The organ works of Eugène Gigout
Gerard Brooks
In 1923, just two years before his death, Eugène Gigout celebrated sixty years as organist at the church of Saint-Augustin in Paris. As part of the celebrations, his closest friend Gabriel Fauré (who had appointed him as Professor of Organ at the Conservatoire in 1911) delivered an effusive and public hommage testifying to Gigout’s many musical achievements, a tribute that was echoed by other former pupils and friends:
“Eugène Gigout has gone through the 60 years of his career without the strength of his talent, his creativity or the greatness of his soul ever waning. All who have known him would agree with me that the charm of his character, his seriousness, the goodness of his heart and his unbelievable modesty have remained the same. I personally affirm that intellectually and morally he is today the same hard-working, exemplary, refined school friend of yesterday: Gigout has never changed.”

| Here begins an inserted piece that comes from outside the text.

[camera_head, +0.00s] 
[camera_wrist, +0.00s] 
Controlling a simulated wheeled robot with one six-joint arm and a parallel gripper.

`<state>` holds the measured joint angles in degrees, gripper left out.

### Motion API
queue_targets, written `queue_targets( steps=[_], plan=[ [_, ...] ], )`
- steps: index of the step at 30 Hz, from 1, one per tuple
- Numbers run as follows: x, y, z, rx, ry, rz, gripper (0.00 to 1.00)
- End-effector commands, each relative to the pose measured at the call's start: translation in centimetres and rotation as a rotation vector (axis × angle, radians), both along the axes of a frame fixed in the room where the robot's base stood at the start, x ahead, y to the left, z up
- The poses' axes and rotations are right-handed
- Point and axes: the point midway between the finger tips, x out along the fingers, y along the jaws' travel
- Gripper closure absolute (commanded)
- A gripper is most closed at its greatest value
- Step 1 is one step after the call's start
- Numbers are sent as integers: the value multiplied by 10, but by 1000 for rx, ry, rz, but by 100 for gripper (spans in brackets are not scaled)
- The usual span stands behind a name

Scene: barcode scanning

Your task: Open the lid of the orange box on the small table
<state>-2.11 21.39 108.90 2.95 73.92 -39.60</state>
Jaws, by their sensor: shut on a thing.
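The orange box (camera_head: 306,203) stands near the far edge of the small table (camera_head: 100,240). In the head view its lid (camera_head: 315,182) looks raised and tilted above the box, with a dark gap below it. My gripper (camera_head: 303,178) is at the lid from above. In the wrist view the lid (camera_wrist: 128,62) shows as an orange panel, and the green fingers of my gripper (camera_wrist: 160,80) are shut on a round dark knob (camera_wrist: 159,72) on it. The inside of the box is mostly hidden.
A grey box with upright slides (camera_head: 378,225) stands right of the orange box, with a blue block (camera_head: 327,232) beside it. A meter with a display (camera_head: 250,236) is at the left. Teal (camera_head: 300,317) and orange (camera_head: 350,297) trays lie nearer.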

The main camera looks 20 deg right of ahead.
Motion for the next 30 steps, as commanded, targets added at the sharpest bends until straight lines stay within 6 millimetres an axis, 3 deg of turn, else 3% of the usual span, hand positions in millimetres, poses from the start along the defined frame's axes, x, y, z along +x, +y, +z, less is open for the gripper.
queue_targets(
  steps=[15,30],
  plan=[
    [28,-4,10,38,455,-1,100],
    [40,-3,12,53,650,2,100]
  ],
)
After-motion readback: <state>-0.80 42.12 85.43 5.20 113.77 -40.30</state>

Although remembered today primarily as an organist and composer, a study of Gigout’s life and work shows him to have been a single-minded and dedicated teacher who believed passionately in serving the musical needs of the liturgy through the use of modal harmony, and especially through the systematic study of improvisation. In this he was following in the footsteps of César Franck, who also laid great emphasis on the study of improvisation. In the preface to his 1920 edition of Lemmens’ École d’Orgue, Gigout wrote: “It is indispensable for a finished organist to be able to improvise as it is constantly necessary in the Catholic Church to do so.”